Adherence to this policy is specifically intended to eliminate authorship assignment rooted in power inequities (i.e. prejudiced by academic position, rank or other hierarchical considerations), inappropriate practices, and perceptions of conflict of interest in the presentation of scholarly findings.
Participants are expected to engage early in the idea generation, collaboration and publication development process in open and clear communication about the assignment of authorship roles with their potential publishing colleagues and especially keeping in mind that depending on the nature, complexity and longevity of the project, changes in authorship (additions, deletions and order) may become necessary. Written agreements specifying the details of authorship and contributions may be warranted in many cases but are recommended in all cases. [See Resources below for Tips for Determining Authorship Credit, American Psychological Association] top
Attribution of Authorship
Authorship is limited to those who meet both of the following criteria and expectations; all those who meet these standards should be included as an author:
- Significant intellectual contribution to a project through conception and design, or data acquisition and analysis, or interpretation; and
- Ability to identify their own contribution, and ideally the contributions of each participating author, and defend the major aspects of the project presented in the publication, although not necessarily all the technical details, and accept responsibility for its integrity and credibility.

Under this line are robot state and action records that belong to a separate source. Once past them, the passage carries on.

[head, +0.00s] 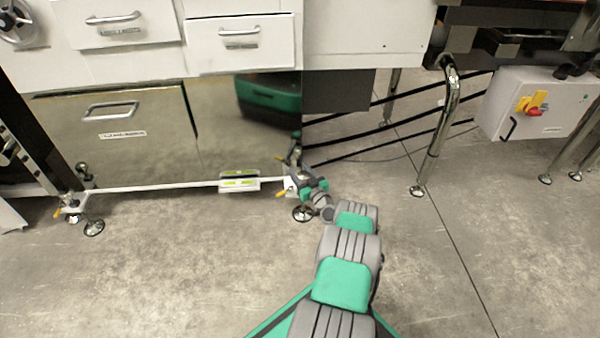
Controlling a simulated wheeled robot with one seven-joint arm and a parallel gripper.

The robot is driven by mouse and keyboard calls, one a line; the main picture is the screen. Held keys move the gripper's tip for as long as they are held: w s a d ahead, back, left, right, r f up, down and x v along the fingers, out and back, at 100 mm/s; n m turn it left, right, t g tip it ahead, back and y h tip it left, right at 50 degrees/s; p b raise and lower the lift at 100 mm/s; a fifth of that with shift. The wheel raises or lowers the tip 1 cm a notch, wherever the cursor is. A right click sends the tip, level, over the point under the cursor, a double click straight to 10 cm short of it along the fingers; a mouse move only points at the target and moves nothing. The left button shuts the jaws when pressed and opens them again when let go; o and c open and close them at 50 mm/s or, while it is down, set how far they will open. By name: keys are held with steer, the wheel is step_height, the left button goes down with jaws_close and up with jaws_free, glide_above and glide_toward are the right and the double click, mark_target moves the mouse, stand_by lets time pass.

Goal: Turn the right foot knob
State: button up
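The right foot (302,214) of the white-railed frame is a round metal pad on the floor at the cabinet's lower right corner. Its mount carries a small yellow lever (282,193), and a shiny metal knob-like part (295,157) shows above it. My gripper (309,186) is low beside this mount, reaching in from the front right. It overlaps part of the mount, so the foot's upper part is partly hidden. Whether the fingers touch the knob or are closed is too small to tell. The left foot (94,228) has a similar mount and yellow lever.
A white rail (160,187) with a labelled block (239,181) joins the feet. Drawers and a steel cabinet door (120,140) stand behind. A bent chrome leg (437,135) and a control box with a red switch (535,105) are at right. The front floor is open.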

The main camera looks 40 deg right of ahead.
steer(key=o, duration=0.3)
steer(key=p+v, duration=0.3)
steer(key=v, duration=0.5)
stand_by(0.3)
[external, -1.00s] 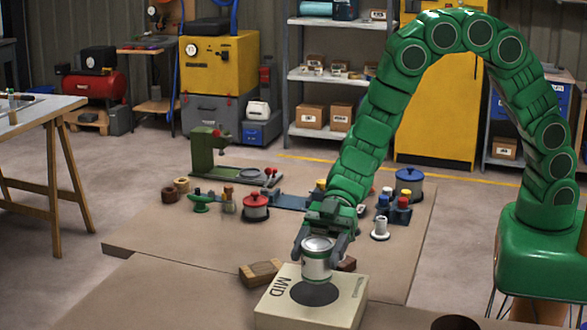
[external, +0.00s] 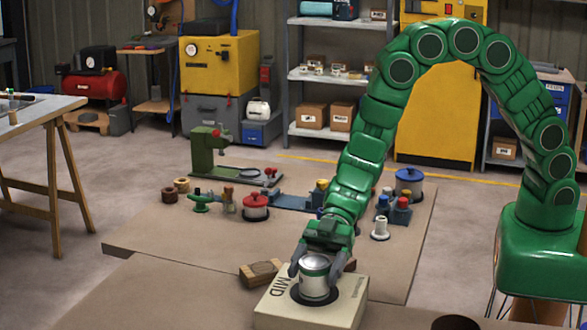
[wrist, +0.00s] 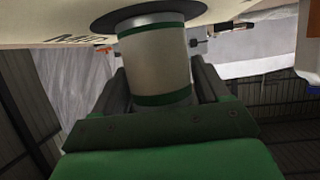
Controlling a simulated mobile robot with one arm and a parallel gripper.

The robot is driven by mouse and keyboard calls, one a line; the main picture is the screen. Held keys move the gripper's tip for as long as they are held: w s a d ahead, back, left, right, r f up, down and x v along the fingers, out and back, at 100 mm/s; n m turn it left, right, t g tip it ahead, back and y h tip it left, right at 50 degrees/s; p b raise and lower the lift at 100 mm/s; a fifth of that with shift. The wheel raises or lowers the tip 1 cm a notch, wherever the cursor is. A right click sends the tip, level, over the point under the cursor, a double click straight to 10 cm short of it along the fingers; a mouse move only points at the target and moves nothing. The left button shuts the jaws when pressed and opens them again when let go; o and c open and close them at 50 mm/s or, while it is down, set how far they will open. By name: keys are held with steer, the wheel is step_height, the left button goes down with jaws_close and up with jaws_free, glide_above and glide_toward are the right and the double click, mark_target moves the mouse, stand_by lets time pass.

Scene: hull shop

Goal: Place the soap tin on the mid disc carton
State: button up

In addition, it is expected that each author has been given the opportunity to participate in the drafting of the manuscript (or substantive revision of its scholarly content) and approves the final version of the manuscript to be published.
Provision of logistical, financial, or administrative support alone does not constitute a valid basis for authorship. Recognition of these types of contribution is appropriate for an acknowledgements section of a publication.
Most journals have established criteria regarding authorship, acknowledgement, and conflicts of interest, but not regarding authorship order (note that some disciplines/journals practice authorship in alphabetical order). Potential authors must review and conform to journal specific policies and requirements prior to submission. top
The following are examples of acts that may violate this policy:
- Intentional exclusion of a person as author who meets the criteria defined above in the Attribution of Authorship section.
- Acceptance or ascription of an honorary authorship. Honorary (guest, courtesy, or prestige) authorship is granting authorship out of appreciation or respect for an individual, or in the belief that the expert standing of the honored person will increase the likelihood of publication, credibility, or status of the work even in the absence of significant intellectual contribution.
- Acceptance or ascription of a gift authorship. Gift authorship is credit, offered from a sense of obligation, tribute, or dependence, within the context of an anticipated benefit, to an individual who has not appropriately contributed to the work.
- Acceptance or ascription of a ghost authorship. Ghost authorship is the failure to identify as an author someone who has made substantial contributions to the research or writing of a manuscript thus meriting authorship or allowing significant editorial control of a publication by an unnamed party, which may constitute a real or perceived conflict of interest that should be disclosed. top
Dispute resolution and disciplinary action
A person who believes their authorship rights have been intentionally violated or who wishes to report other improper authorship practices must first attempt pursuing informal/collegial resolution of the issue within the research group, through discussions with a senior colleague/mentor external to the research group, through facilitated discussion with a disinterested party such as the institution’s Ombuds officer and/or through departmental or collegiate channels (supervisor, chair, dean or equivalent within their units).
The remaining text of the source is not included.